» SHORT TASK: Return each line of the data below verbatim; pictures are to be left out.

» DATA SEGMENT:
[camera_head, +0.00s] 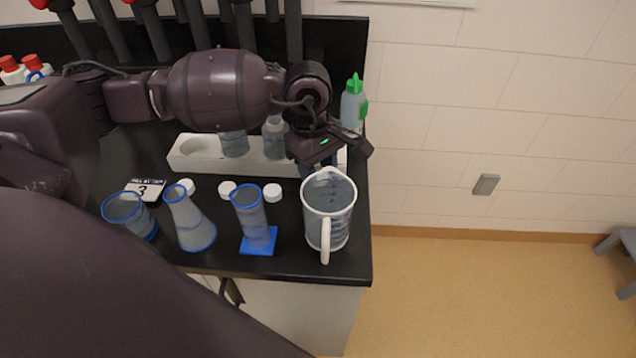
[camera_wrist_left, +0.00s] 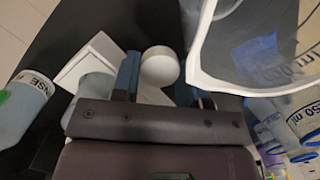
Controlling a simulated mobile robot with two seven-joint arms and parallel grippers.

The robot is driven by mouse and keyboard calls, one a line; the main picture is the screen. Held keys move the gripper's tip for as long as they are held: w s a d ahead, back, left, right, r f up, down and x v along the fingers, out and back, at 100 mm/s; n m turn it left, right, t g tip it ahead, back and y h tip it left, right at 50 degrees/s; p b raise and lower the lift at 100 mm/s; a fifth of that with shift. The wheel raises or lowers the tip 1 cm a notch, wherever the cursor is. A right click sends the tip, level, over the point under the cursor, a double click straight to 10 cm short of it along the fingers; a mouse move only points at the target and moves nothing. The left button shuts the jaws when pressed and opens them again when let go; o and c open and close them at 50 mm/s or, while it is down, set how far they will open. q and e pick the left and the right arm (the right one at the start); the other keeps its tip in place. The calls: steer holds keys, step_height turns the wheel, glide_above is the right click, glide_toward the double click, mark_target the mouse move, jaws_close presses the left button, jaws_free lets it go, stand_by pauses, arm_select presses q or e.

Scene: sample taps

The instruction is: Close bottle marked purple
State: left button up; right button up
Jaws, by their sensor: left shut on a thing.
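My left gripper (camera_head: 312,168) points down over the right end of the white rack (camera_head: 190,165). In the left wrist view its blue fingers (camera_wrist_left: 158,85) are shut on a round white cap (camera_wrist_left: 160,66). Whether a bottle is under this cap is hidden. Two clear bottles stand uncapped-looking in the rack, one in the middle (camera_head: 234,145) and one to its right (camera_head: 274,138). Three white caps lie on the black counter in front: a left one (camera_head: 187,186), a middle one (camera_head: 227,189) and a right one (camera_head: 272,192). I cannot make out a purple mark.
A large jug (camera_head: 328,215) stands close in front of the gripper. A cylinder (camera_head: 250,215), a flask (camera_head: 190,222) and a beaker (camera_head: 128,212) stand along the counter's front. A green-topped wash bottle (camera_head: 353,105) stands behind the gripper. A number card (camera_head: 145,189) lies at left.

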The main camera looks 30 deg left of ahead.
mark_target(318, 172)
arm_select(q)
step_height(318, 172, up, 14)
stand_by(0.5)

» COMPLETE RESPONSE:
[camera_head, +0.00s] 
[camera_wrist_left, +0.00s] 
Controlling a simulated mobile robot with two seven-joint arms and parallel grippers.

The robot is driven by mouse and keyboard calls, one a line; the main picture is the screen. Held keys move the gripper's tip for as long as they are held: w s a d ahead, back, left, right, r f up, down and x v along the fingers, out and back, at 100 mm/s; n m turn it left, right, t g tip it ahead, back and y h tip it left, right at 50 degrees/s; p b raise and lower the lift at 100 mm/s; a fifth of that with shift. The wheel raises or lowers the tip 1 cm a notch, wherever the cursor is. A right click sends the tip, level, over the point under the cursor, a double click straight to 10 cm short of it along the fingers; a mouse move only points at the target and moves nothing. The left button shuts the jaws when pressed and opens them again when let go; o and c open and close them at 50 mm/s or, while it is down, set how far they will open. q and e pick the left and the right arm (the right one at the start); the other keeps its tip in place. The calls: steer holds keys, step_height turns the wheel, glide_above is the right click, glide_toward the double click, mark_target the mouse move, jaws_close presses the left button, jaws_free lets it go, stand_by pauses, arm_select presses q or e.

Scene: sample taps

The instruction is: Close bottle marked purple
State: left button up; right button up
Jaws, by their sensor: left shut on a thing.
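My left gripper (camera_head: 312,168) points down over the right end of the white rack (camera_head: 190,165). In the left wrist view its blue fingers (camera_wrist_left: 158,85) are shut on a round white cap (camera_wrist_left: 160,66). Whether a bottle is under this cap is hidden. Two clear bottles stand uncapped-looking in the rack, one in the middle (camera_head: 234,145) and one to its right (camera_head: 274,138). Three white caps lie on the black counter in front: a left one (camera_head: 187,186), a middle one (camera_head: 227,189) and a right one (camera_head: 272,192). I cannot make out a purple mark.
A large jug (camera_head: 328,215) stands close in front of the gripper. A cylinder (camera_head: 250,215), a flask (camera_head: 190,222) and a beaker (camera_head: 128,212) stand along the counter's front. A green-topped wash bottle (camera_head: 353,105) stands behind the gripper. A number card (camera_head: 145,189) lies at left.

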The main camera looks 30 deg left of ahead.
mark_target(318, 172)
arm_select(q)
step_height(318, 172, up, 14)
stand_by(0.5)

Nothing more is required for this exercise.